Joining a cargo ship as, a passenger in those days, must have been an adventure too. Cargo ships traveled the world and visited ports, which were well off the beaten track, so every trip could be different. I served in three Merchant Navies in my time, British, Australian and Norwegian, as a Motorman, Able seaman, Bosun, and in my last job as Survey Cox'n for the Dover Harbour Board. My ships were of many different types, which included Prawn trawlers in New Guinea. Cray fishing boats off the coast of Western Australia, Prawn Trawlers in Shark's Bay, Oil-rig tenders in the Southern Ocean and the North-west shelf of Australia, and many more. Those days, alas I will never see again, as modern ships do not stay in port too long now days, and not crewed with British seamen who shouted at the Devil, and be damned.
I will always be grateful I was born into a time of adventure of ships and the deep sea. My world map was made up of nightclubs, bars, and so-called houses of ill-repute, where I made many friends, and not geography. Sailing in ships from the Great Liner Queen Mary, and the Capetown Castle, to the New Zealand Shipping Company's passenger and cargo ships Rangitata, Paparoa, and Otaio. The latter a cadet ship, which trained young officers to become deck and engineroom officers. And many Cargo ships and Ferries sailing under many other flags... One including a narrow escape of changing ships just before the ill-fated Herald of Free Enterprise met her end. The man who took my place on the Herald, a childhood aquaintance, losing his life in the tragic event. My favourite ships were always cargo ships because of the time spent in port and the few passengers they carried... One of my favourite, the Rippingham Grange of Houlder Brothers.

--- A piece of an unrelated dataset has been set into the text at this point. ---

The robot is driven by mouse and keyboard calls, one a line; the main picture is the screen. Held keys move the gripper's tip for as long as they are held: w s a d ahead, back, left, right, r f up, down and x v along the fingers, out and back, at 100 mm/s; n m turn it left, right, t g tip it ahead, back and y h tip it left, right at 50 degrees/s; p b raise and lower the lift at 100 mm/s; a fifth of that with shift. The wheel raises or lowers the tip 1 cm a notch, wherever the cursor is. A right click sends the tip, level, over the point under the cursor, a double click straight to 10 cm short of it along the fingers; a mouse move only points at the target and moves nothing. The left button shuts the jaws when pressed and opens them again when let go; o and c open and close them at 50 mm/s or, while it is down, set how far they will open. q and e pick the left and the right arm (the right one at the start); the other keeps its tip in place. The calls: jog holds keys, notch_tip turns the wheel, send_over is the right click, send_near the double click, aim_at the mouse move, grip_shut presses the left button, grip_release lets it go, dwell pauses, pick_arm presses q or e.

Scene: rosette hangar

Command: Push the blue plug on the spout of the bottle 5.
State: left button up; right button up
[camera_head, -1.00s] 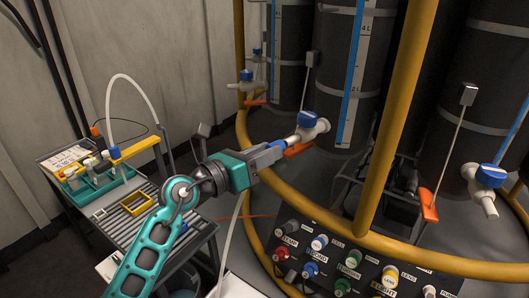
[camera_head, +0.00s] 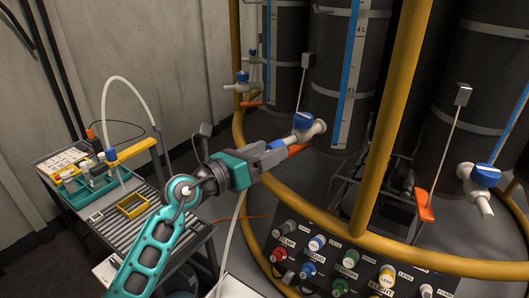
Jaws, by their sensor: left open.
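My left gripper (camera_head: 280,151) is open, at the spout (camera_head: 294,137) of the middle dark bottle (camera_head: 338,60). A small blue plug (camera_head: 277,144) shows at the outer end of this spout, beside or between the fingers; I cannot tell whether they touch it. The spout's tap has a blue handle (camera_head: 303,120). No number is readable on this bottle, so I cannot tell if it is bottle 5. My right gripper is not in view.
A yellow frame post (camera_head: 395,120) and ring rail surround the bottles. An orange paddle on a rod (camera_head: 425,206) hangs at right, near another blue-handled tap (camera_head: 487,174). A panel of coloured knobs (camera_head: 330,262) is below. A cart (camera_head: 172,225) with a teal rack stands left.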

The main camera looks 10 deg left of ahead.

I will miss the parties ashore, in the sly-grogging days in New Zealand, and of the crews and passengers who sailed in them with me.

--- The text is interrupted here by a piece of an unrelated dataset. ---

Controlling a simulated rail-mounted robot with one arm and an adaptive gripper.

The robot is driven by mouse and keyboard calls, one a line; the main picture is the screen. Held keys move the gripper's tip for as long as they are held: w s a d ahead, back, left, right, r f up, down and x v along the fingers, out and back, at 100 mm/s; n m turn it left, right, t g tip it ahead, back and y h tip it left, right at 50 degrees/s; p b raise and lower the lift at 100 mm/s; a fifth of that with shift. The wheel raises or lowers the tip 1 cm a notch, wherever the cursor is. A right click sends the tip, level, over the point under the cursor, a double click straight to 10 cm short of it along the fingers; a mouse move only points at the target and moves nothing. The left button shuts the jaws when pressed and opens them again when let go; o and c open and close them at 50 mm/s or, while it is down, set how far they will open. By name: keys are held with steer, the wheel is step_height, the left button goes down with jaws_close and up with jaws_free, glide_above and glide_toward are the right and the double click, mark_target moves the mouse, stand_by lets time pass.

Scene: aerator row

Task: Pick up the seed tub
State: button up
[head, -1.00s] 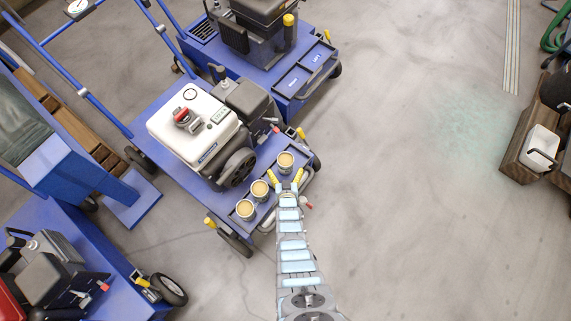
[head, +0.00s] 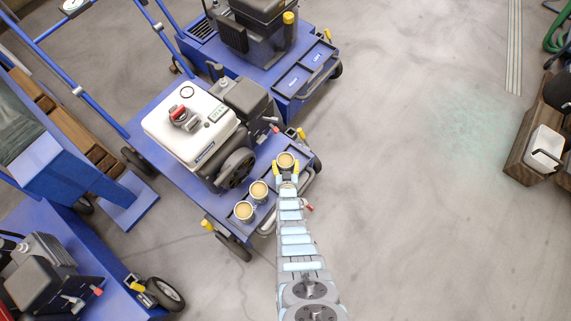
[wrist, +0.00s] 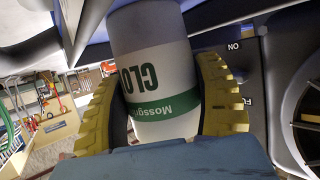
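Three white tubs with tan tops stand in a row on the front deck of the middle blue machine in the head view. My gripper (head: 286,170) is at the rightmost, farthest tub (head: 286,159), with a yellow finger on each side of it. The other tubs, the middle tub (head: 259,191) and the near tub (head: 244,211), stand apart to the lower left. In the wrist view the tub between my fingers (wrist: 160,75) is white with a green band and partly readable lettering, "CLO" and "Mossgr". The fingers look open around it; firm contact cannot be made out.
A white and grey engine (head: 190,120) sits right behind the tubs. A dark handle rail runs along the deck's front edge. Another blue machine (head: 290,80) stands beyond, and one more (head: 80,265) at lower left. The floor to the right is open, up to a wooden crate (head: 520,150).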

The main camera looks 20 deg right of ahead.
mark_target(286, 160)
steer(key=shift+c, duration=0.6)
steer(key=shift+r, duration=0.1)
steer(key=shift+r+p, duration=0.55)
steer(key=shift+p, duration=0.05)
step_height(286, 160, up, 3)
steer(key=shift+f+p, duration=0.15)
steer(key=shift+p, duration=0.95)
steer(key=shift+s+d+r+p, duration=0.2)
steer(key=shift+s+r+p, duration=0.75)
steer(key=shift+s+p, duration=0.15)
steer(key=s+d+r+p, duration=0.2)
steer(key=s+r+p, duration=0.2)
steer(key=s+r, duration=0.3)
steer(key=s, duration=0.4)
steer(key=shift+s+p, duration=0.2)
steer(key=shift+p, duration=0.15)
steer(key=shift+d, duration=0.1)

Now retired in Dover and almost in my Seventy-seventh year I have many memories to keep me going and to look back on... I consider myself one of the lucky ones to have lived a life of my choosing.
I have been in Dover since coming over from India in 1947 when all the British nationals had to leave. I went to St Mary's School in Queen Steet Dover, which no longer exists. I do not like the changes being done to the Dover seafront by people who do not really have the town's people at heart. I used to play in the rock pools with my twin brother under the prince of Wales Pier and had my first job in Dover painting the wrought iron legs, which are now filled in with concrete.

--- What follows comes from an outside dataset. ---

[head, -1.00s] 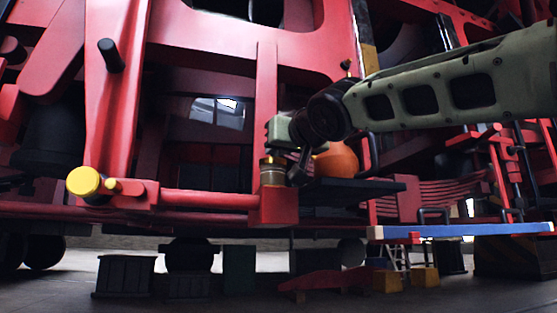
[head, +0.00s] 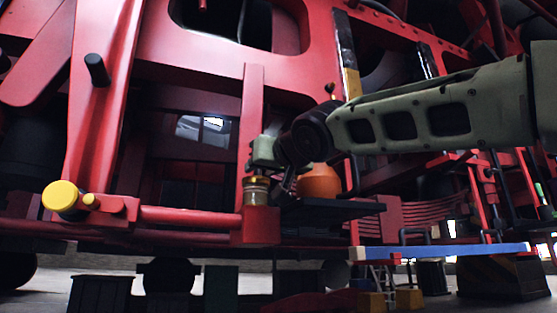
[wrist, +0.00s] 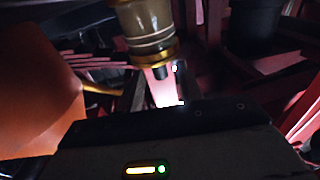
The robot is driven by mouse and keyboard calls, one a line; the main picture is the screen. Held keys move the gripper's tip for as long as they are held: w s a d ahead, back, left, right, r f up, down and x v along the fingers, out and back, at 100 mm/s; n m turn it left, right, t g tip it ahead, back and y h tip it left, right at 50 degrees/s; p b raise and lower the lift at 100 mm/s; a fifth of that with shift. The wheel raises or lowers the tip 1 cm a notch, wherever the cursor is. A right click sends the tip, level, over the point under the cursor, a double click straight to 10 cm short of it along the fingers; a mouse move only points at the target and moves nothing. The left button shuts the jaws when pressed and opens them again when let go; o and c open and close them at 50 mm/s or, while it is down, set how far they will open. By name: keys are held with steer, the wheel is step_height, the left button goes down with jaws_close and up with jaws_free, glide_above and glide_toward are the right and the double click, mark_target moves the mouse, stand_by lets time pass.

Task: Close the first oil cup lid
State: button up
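An oil cup (head: 256,191), a small cylinder with brass-coloured bands, stands on a red block at the right end of the red rod. In the wrist view the oil cup (wrist: 146,25) hangs upside down at the top, with its gold rim lowest and a small dark knob by it. I cannot tell which part is the lid or how it stands. My gripper (head: 284,183) is just right of the cup's top, close to it; contact is unclear.
An orange rounded pot (head: 320,182) stands right of the cup on a dark shelf (head: 335,210), close to my gripper. A red upright (head: 252,110) rises behind the cup. A yellow round cap (head: 61,196) sits at far left. A blue-topped plank (head: 440,251) lies lower right.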

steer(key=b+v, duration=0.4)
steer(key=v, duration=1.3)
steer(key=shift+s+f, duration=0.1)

I feel a sense of loss at what The Dover Harbour board is contemplating. If the Yacht Marina is moved out of the inner harbour and into the bay it will become just another rubbish dump. It is obvious that big business is moving in against the wishes of the Dover people.
I worked at the Dover Harbour Board for thirteen years on the small boats before I retired in 2003 as a survey and environmental cox'n. The last ten yearssurveying the bottom of the harbour and its approaches. I know the tides and the bottom better than my own hand...and a lot of silt moving out there. If they fill the Granville Docks in, where I used to help unload fruit boats in the good old days. It will just become another huge lorry park in the future.
I also think the small boats are open to abuse by the swarms of immigrants coming over from France and further afield. With fewer customs, once the immigrants twig there is another way in they will take it. I have been to sea in three Merchant Navies since 1959 and have always believed Britain, being an island should have had a container fleet Merchant Navy manned by british sailors, the best in the world, trading with its Commonwealth. The Greek fiasco has proved the politicians cannot be trusted,nor the big Banks, to have any intrest in the working people of Britain, only in themselves... Who owns the town, is it business interests in Europe, the Harbour Board, or is there a hidden agenda. What is the plan for the Western approaches from Shakespeare Cliff to the Admiralty pier. QUESTIONS have to be asked and honest ANSWERS given. Already European countries have huge interests in our utilities and other, used to be publicily owned, businesses. We may as well not had a war, not when we are being slowly taken over by foreign interests. Britain was once a country to be proud of and brave people defended its honour and died for it. I am seventy-seven years old now and retired. I still remember the gaps left in the high street by German bombers, and those Dover people whomust have lost their lives there. Just what did my father and those brave people fight for? I had the honour of sailing with two or three merchant seamen in the fifties and sixties, who had actually been in the water a number of times after being torpedoed. Over fifty thousand seamen died and thousands of our Navy, Airmen, and Army died for our freedom. Will the young remember them when those left are gone. I no longer free free any more, only a sense of foreboding for our younger generation.
howard mcsweeney1- Location: Dover
- Registered: 12 Mar 2008
- Posts: 62,352
Funnily enough John I read an article on the subject a couple of weeks back but cannot find the link to it. There seems to be less opportunity for passengers to travel on freight ships nowadays. The general concensus seems to be that passengers like eating at the same tables as the crew so that they gain knowledge of how everything operates.